For more than four decades, Jeffrey Collé has been designing and building some of the most elegant homes on the East End. Following in the footsteps of his father and grandfather, he is the consummate craftsman.
Since Collé started his company, JC Construction in 1978, he has been creating homes that blend Old World craftsmanship with modern day luxury. He works with the most skilled carpenters, custom cabinet makers and mill workers exclusively. Every project he creates is custom and precise and no detail is too small for his attention.
In addition, Collé has achieved some of the most extraordinary renovation projects including a 12,000-square-foot penthouse at the renowned Pierre Hotel in New York, the restoration of a 16,000 square-foot estate originally owned by the Gardner family in East Hampton as well as one of his current projects, the revamping of a Stanford White-designed estate in East Hampton’s Georgica Pond neighborhood.
Whether Collé is designing a new home or renovating an old one, his work is superior. Intricate moldings, spectacular wood flooring and unique architectural designs are carefully recreated or renovated to precision.

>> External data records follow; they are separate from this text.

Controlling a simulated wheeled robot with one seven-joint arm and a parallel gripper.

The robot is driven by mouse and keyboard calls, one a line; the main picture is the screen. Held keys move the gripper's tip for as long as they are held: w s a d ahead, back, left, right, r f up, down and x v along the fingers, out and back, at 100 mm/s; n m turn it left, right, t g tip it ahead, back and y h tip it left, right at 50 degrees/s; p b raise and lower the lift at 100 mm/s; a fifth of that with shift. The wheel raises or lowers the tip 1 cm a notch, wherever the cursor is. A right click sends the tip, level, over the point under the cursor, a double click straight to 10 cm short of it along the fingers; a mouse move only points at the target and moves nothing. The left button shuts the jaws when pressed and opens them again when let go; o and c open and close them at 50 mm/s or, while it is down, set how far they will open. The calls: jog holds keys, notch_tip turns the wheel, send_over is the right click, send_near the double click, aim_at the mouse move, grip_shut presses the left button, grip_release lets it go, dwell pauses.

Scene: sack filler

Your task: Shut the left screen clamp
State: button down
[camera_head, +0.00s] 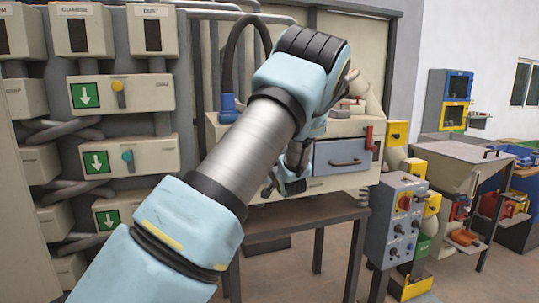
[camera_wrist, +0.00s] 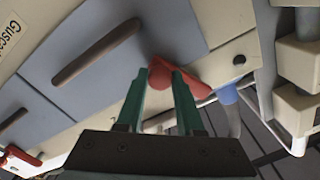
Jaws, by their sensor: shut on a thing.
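The left screen clamp (camera_wrist: 178,78) is red and shows in the wrist view at the edge of the cream box, beside the grey-blue panel. My gripper (camera_wrist: 159,73) has its two green fingers on either side of the clamp's red end, shut on it. In the head view my gripper (camera_head: 291,180) is low at the left part of the box front, mostly behind my arm, and the left clamp is hidden there. A second red clamp (camera_head: 369,140) sits at the right side of the grey-blue panel (camera_head: 343,156); it also shows at the lower left of the wrist view (camera_wrist: 20,157).
A blue hose fitting (camera_head: 228,108) stands at the left of the cream box. A grey control box (camera_head: 397,218) with knobs stands to the right. Cream units with green arrow labels (camera_head: 86,96) line the left. Some floor is open beneath the box's stand.

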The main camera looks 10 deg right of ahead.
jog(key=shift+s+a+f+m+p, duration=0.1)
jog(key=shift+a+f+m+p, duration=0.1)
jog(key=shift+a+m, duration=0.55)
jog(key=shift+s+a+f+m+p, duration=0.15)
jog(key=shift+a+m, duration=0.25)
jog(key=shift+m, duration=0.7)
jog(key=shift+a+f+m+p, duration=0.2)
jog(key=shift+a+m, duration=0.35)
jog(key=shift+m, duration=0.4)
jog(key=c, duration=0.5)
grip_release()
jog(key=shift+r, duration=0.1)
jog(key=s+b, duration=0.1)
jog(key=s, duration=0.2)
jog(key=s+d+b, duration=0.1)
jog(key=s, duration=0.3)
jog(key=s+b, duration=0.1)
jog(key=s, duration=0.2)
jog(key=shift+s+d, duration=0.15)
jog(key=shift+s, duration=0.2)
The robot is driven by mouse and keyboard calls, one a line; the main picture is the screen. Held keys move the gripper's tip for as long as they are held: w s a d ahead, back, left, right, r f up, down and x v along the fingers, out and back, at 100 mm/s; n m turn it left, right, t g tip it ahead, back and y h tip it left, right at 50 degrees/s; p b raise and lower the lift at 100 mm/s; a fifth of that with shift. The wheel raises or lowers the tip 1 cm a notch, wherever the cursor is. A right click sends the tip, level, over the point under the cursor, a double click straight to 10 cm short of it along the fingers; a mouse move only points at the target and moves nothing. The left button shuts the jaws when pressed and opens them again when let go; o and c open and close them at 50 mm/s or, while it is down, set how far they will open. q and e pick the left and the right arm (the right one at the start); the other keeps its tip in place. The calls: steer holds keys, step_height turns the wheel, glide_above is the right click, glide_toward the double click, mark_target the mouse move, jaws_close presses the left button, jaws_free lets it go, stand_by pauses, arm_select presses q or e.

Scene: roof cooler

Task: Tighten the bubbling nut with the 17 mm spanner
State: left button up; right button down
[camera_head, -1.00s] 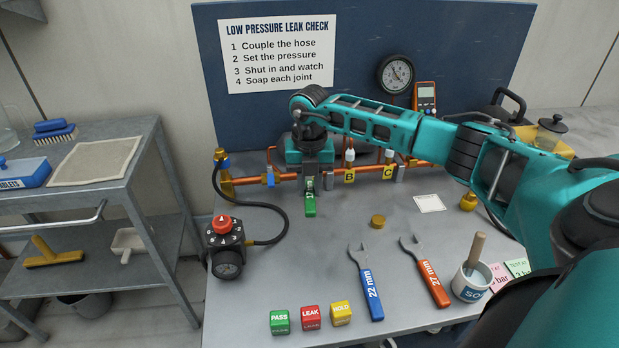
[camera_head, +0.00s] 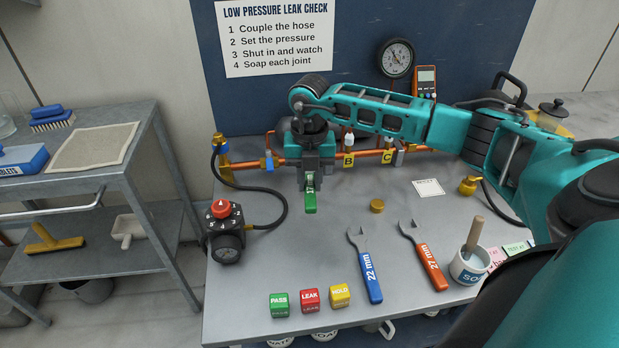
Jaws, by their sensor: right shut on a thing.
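My right gripper (camera_head: 311,172) points down at the copper pipe and is shut on a green-handled spanner (camera_head: 310,203). The spanner's green handle end sticks out below the fingers towards the table front. Its jaw end and its size mark are hidden. The copper pipe (camera_head: 330,160) runs along the back with yellow tags B (camera_head: 348,160) and C (camera_head: 387,157). My gripper covers the stretch left of tag B, so any nut and bubbles there are hidden. My left gripper is not in view.
A blue 22 mm spanner (camera_head: 371,279) and an orange 27 mm spanner (camera_head: 431,267) lie in front. A soap pot (camera_head: 468,268) with a brush stands right. PASS (camera_head: 279,304), LEAK (camera_head: 310,300) and HOLD (camera_head: 340,295) blocks sit at the front. A regulator (camera_head: 223,235) with a hose stands left.

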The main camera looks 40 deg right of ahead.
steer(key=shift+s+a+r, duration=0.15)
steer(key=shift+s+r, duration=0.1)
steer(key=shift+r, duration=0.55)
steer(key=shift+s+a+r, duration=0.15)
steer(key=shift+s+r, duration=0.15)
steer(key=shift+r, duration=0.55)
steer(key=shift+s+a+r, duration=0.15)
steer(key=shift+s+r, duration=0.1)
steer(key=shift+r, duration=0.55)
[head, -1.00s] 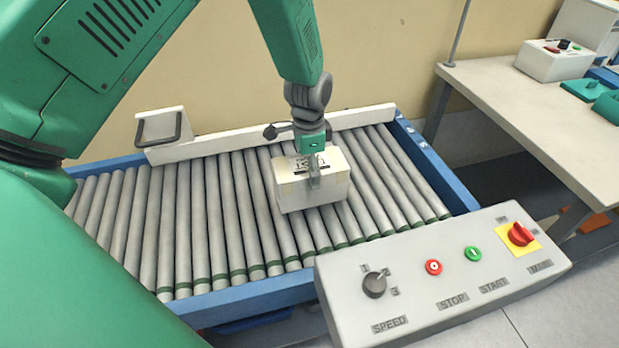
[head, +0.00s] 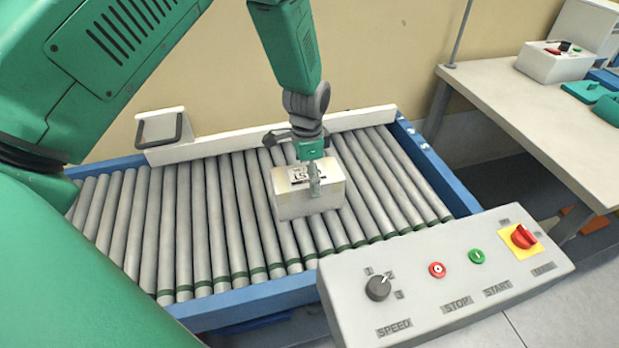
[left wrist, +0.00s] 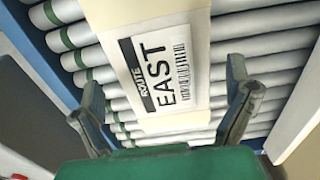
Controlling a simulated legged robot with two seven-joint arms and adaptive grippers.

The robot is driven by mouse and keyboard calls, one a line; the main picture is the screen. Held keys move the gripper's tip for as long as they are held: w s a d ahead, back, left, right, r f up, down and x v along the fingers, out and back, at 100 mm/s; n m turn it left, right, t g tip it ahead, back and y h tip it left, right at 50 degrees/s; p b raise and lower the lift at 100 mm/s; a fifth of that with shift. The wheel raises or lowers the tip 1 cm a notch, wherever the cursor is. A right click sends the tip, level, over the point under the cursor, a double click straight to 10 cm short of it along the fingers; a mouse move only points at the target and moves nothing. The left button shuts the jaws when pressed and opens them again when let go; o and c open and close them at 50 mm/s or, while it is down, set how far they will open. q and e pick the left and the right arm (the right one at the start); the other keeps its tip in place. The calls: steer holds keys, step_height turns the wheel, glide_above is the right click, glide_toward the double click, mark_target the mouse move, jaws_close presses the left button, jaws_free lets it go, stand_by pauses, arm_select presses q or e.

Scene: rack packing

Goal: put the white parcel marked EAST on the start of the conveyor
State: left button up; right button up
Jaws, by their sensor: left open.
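The white parcel (head: 308,200) sits on the grey rollers of the conveyor (head: 215,200), right of the middle of the visible stretch. Its top label reads ROUTE EAST in the left wrist view (left wrist: 165,72). My left gripper (head: 313,172) is open over the parcel, and one finger hides part of the label in the head view. In the left wrist view its fingers stand apart on either side of the parcel, with rollers showing between them and the parcel. I cannot tell how far down the fingers reach. My right gripper is not in view.
A control panel (head: 445,270) with a speed knob, buttons and a red switch stands at the conveyor's front right. A white guard rail (head: 225,142) runs along the back edge. A table (head: 520,105) stands at the right. Rollers left of the parcel are bare.

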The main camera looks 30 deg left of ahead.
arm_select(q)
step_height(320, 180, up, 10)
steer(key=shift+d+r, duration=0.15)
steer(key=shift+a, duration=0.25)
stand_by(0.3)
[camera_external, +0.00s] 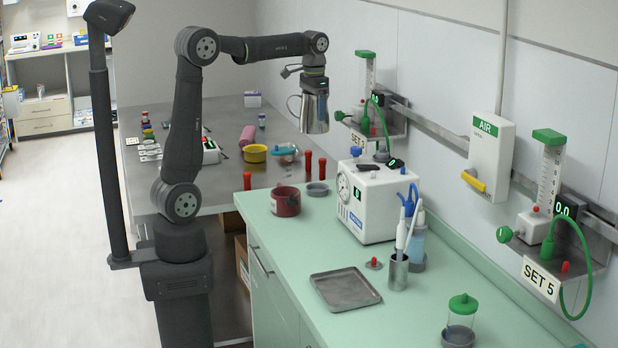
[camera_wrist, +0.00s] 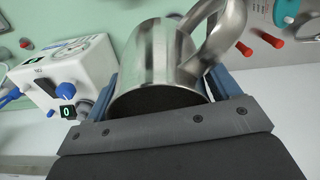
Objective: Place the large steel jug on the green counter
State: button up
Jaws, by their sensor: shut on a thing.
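The large steel jug (camera_external: 314,112) hangs in the air below my gripper (camera_external: 314,84), near the wall and behind the white machine. In the wrist view the jug (camera_wrist: 152,62) fills the middle, with its handle toward the upper right. My gripper (camera_wrist: 165,95) is shut on the jug, with a jaw on each side of its body. The green counter (camera_external: 283,250) is in the front of the external view. The jug is well above the surfaces and touches neither the counter nor the steel table.
On the counter are a white machine (camera_external: 376,200), a red pot (camera_external: 285,202), a grey tray (camera_external: 345,289), a steel cup with tools (camera_external: 398,272) and a green-lidded jar (camera_external: 460,322). A wall rail with flowmeters (camera_external: 369,118) is close to the jug.

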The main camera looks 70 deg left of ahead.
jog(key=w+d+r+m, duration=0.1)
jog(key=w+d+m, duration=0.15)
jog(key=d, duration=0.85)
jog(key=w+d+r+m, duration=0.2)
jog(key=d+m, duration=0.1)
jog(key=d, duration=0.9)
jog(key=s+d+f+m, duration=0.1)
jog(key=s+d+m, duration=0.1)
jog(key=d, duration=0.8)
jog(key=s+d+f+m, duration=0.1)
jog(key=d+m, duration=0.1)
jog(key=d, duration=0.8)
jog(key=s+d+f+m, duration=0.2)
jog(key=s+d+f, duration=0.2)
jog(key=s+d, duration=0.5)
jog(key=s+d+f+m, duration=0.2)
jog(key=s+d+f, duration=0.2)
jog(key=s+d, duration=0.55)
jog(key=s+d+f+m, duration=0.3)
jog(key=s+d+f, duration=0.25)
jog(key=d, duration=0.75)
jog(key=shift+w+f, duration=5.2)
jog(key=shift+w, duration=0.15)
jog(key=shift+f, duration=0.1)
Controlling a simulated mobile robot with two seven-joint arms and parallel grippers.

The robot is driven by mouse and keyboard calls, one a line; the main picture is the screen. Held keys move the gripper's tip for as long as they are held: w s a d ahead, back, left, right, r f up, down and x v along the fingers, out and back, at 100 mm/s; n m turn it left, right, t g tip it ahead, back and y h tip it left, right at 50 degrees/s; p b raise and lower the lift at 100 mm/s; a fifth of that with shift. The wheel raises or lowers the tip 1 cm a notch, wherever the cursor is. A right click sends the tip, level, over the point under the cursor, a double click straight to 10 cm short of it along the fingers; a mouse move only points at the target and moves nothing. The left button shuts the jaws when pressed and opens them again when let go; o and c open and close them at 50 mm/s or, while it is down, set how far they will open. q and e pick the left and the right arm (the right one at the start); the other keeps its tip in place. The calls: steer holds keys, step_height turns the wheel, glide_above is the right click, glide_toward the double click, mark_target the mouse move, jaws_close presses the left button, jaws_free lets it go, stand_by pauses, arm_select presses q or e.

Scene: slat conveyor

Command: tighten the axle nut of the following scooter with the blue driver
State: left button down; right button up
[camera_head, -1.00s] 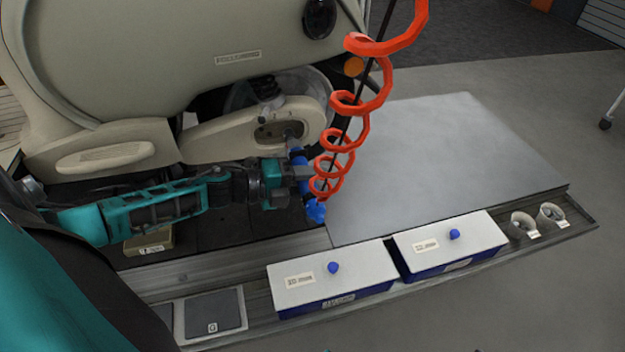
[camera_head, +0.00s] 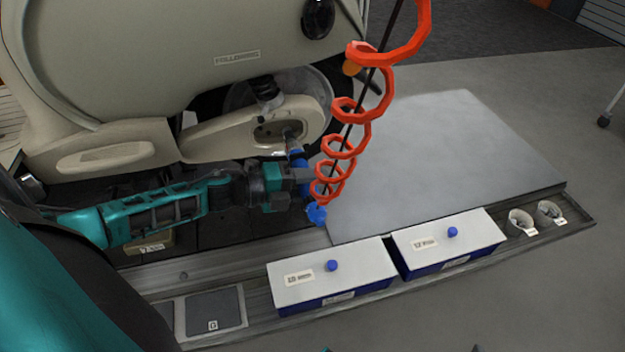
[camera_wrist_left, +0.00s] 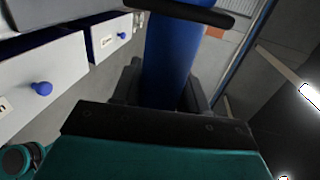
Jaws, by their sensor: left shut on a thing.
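The scooter (camera_head: 150,75) is beige and carries a plate reading FOLLOWING; it fills the upper left of the head view. Its axle area is a dark recess (camera_head: 272,132) in the beige rear cover. My left gripper (camera_head: 298,183) is shut on the blue driver (camera_head: 317,214), whose blue body also shows in the left wrist view (camera_wrist_left: 172,60). The driver's thin grey tip (camera_head: 291,138) points up at the recess. I cannot tell whether it touches the nut, which is too small to make out.
An orange coiled hose (camera_head: 341,147) hangs beside the driver. A grey plate (camera_head: 460,150) lies to the right. Two white-topped boxes with blue knobs, one at left (camera_head: 305,285) and one at right (camera_head: 425,243), stand in front. Two small cups (camera_head: 520,222) sit at far right.

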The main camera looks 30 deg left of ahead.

Q: What is the most rewarding part of designing or updating an older home?
A: “I am the most excited when I can combine beauty and tradition with new technologies for today’s living. I am also passionate about providing the best quality materials and craftsmanship for my clients. Truth is, I fall in love with my homes. It’s actually hard to hand over the keys to the new owners.
Q: What inspires you?
A: I love the challenge of transforming a raw piece of land into a masterpiece – turning it into a home for a family while preserving the beauty of the natural environment.
Q: What did you learn about Stanford White’s Georgica Pond Estate while working on this project?
A: Over the years, I have had the unique opportunity to study the work of great architects by deconstructing their designs, figuring out how they made certain decisions after the fact, and then putting the pieces back together. Much like a chess player tries to understand how a grand master played a game to victory, I begin to think like the architect. What strikes me most about Stanford White is that he used simplicity of design to convey elegance, which is a complicated task for any artist.
Q: What did you try to maintain in the revamping of this historic East Hampton Estate?
A: My challenge was to maintain White’s original “intention” (elegant lines, and traditional concepts) and, at the same time, meet the demands of the modern world.
Q: What modern technology or techniques do you use to create and maintain the integrity of old-world charm in a new home?
A: There is an interesting relationship between old-world craftsmanship and new-world reality, so I am usually guided by two thoughts: design and function. I like to introduce magnificent, stand-out amenities and furnishings into my homes, but only if they support the practical lives of the inhabitants. I consider visual, auditory, and kinesthetic impact when choosing both classic designs and modern technology. If, for example, I find an 18th century Louis XV limestone fireplace, I will immediately envision the family that gathers around it for warmth, or the photos that will rest on it. How does it look in that context? How does it feel? I apply this to all the remarkable materials I use in my homes, from the site selected Carrera marble counter tops to the antique European parquet floors. Every piece, new or old, has an energy, and that energy is either working with or against life.
Q: What are the key questions you ask your clients when taking on a new project? And what advice do you offer?
A: The most important question I can ask – the question that informs all decisions – is “how do you want to live?” If I can understand how the family lives life, I can build a house around that.
Q: What do you love about working and living in the Hamptons?
A: Consider it a privilege to work and live in one of the most beautiful places in the world.